(Entries from a robot dataset)
☆ ☆ ☆ ☆ ☆

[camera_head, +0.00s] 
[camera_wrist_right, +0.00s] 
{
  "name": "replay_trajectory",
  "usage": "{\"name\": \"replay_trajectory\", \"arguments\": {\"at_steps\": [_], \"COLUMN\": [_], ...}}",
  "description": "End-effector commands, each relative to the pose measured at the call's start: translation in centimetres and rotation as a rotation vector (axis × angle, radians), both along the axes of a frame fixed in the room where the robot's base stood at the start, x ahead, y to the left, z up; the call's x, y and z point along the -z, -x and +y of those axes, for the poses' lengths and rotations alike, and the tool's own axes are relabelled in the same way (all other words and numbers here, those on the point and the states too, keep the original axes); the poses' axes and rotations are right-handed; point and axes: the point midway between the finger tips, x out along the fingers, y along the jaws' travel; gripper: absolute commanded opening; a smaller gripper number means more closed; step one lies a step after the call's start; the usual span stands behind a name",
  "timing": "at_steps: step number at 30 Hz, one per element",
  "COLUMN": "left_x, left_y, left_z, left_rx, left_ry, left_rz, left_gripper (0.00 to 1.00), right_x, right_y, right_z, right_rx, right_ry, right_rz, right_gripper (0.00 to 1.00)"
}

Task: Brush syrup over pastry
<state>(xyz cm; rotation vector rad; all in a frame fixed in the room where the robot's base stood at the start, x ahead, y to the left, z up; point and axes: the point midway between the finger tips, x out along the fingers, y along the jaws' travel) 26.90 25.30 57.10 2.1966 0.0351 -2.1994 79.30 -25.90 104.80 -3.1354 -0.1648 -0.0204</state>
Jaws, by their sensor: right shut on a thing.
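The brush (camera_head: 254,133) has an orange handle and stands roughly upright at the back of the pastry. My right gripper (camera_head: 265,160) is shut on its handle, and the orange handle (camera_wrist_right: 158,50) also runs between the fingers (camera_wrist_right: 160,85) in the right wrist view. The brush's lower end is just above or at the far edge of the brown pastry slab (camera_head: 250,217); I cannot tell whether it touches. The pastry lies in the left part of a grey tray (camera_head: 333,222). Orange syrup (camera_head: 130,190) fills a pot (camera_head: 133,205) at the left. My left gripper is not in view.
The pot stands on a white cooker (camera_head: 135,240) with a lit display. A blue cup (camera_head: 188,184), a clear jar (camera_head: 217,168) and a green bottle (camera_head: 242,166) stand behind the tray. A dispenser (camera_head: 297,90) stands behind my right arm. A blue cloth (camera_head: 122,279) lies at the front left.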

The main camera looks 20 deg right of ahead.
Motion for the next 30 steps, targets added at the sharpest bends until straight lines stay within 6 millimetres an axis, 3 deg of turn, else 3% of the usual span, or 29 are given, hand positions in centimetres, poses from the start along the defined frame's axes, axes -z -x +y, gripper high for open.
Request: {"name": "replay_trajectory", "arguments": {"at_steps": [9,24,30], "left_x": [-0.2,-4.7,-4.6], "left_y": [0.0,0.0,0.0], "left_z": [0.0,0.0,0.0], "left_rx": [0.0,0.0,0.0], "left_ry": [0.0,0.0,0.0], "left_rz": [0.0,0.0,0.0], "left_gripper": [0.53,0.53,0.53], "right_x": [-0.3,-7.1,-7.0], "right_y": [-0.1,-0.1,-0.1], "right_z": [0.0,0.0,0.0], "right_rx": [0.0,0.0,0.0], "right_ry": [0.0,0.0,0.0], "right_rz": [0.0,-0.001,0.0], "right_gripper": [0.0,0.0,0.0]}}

☆ ☆ ☆ ☆ ☆

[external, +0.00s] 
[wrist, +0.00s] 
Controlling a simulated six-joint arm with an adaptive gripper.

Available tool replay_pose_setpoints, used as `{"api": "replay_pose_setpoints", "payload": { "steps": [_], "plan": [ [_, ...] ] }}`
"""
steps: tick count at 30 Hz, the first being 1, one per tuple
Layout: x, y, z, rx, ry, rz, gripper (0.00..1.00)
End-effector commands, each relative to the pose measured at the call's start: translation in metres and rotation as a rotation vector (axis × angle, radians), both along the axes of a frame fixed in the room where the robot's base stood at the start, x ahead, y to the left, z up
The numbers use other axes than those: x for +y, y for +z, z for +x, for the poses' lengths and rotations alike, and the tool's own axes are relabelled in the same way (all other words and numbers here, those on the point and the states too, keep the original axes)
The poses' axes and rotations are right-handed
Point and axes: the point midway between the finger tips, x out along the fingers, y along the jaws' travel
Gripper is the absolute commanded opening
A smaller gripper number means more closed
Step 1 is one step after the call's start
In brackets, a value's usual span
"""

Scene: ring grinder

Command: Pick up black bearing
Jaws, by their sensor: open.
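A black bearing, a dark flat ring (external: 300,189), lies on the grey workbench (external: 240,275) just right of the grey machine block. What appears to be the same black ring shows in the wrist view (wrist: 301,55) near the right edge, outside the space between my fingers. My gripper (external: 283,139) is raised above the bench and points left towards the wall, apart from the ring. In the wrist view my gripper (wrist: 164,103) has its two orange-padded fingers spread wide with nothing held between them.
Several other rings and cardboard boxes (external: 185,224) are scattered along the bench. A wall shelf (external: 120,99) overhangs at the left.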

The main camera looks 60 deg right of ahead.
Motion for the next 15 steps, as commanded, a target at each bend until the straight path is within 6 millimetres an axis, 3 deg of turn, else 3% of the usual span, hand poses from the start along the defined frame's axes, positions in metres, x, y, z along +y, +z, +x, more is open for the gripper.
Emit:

☆ ☆ ☆ ☆ ☆

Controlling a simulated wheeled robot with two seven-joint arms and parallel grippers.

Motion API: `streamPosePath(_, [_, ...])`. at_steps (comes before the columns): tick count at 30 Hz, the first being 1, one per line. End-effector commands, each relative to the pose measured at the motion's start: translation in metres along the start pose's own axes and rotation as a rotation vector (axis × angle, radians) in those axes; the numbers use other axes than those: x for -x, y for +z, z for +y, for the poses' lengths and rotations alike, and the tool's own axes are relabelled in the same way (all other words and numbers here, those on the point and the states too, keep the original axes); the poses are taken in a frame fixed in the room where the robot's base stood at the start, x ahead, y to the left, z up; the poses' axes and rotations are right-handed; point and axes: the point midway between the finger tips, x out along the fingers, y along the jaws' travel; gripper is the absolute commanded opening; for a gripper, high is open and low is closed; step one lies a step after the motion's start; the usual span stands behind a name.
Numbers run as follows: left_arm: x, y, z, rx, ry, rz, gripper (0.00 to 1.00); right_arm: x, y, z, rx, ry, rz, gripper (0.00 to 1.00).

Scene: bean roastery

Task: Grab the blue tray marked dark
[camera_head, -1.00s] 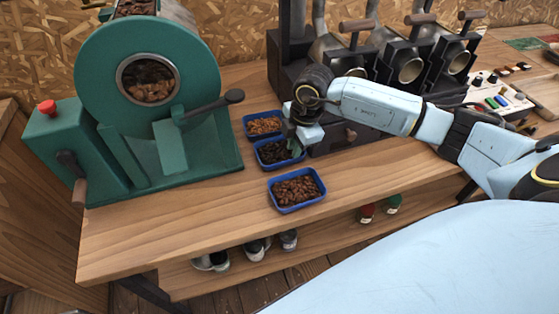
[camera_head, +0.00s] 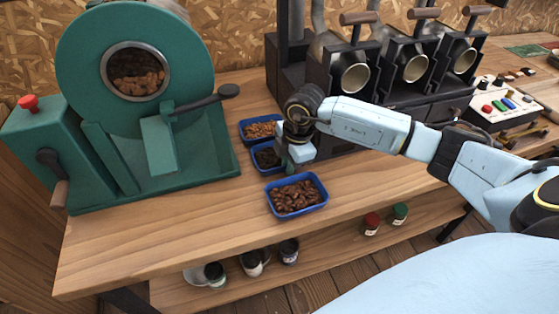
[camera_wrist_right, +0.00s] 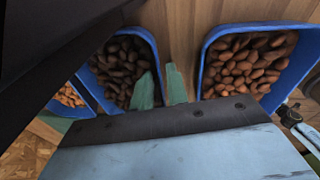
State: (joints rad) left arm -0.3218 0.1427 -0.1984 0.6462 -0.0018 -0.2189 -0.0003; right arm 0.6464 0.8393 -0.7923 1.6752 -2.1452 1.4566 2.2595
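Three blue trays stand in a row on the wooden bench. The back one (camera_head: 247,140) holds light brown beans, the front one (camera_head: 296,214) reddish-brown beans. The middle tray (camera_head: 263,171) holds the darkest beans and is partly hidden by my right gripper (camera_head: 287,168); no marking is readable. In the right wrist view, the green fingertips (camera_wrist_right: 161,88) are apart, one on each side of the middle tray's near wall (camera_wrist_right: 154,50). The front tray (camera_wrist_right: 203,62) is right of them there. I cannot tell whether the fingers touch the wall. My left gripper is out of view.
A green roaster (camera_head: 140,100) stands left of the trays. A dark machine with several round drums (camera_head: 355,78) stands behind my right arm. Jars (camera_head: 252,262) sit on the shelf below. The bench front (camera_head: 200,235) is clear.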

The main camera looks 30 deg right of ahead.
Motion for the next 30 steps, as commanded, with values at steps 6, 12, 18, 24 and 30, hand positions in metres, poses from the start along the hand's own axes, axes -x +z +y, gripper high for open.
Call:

☆ ☆ ☆ ☆ ☆

**YOUR TASK**:
Lines from the one with "behind a name." through the one with "[camera_head, -1.00s]" are the only ones to quote. Quote them exactly and leave out pictures.

**COMPLETE ANSWER**:
Motion API: `streamPosePath(_, [_, ...])`. at_steps (comes before the columns): tick count at 30 Hz, the first being 1, one per line. End-effector commands, each relative to the pose measured at the motion's start: translation in metres along the start pose's own axes and rotation as a rotation vector (axis × angle, radians) in those axes; the numbers use other axes than those: x for -x, y for +z, z for +y, for the poses' lengths and rotations alike, and the tool's own axes are relabelled in the same way (all other words and numbers here, those on the point and the states too, keep the original axes); the poses are taken in a frame fixed in the room where the robot's base stood at the start, x ahead, y to the left, z up; the poses' axes and rotations are right-handed; point and axes: the point midway between the finger tips, x out along the fingers, y along the jaws' travel; gripper is the absolute commanded opening; for a gripper, high is open and low is closed; step one lies a step after the motion's start; the usual span stands behind a name.
Numbers run as follows: left_arm: x, y, z, rx, ry, rz, gripper (0.00 to 1.00); right_arm: x, y, z, rx, ry, rz, gripper (0.00 to 1.00).

Scene: bean roastery

Task: Grab the blue tray marked dark
[camera_head, -1.00s] 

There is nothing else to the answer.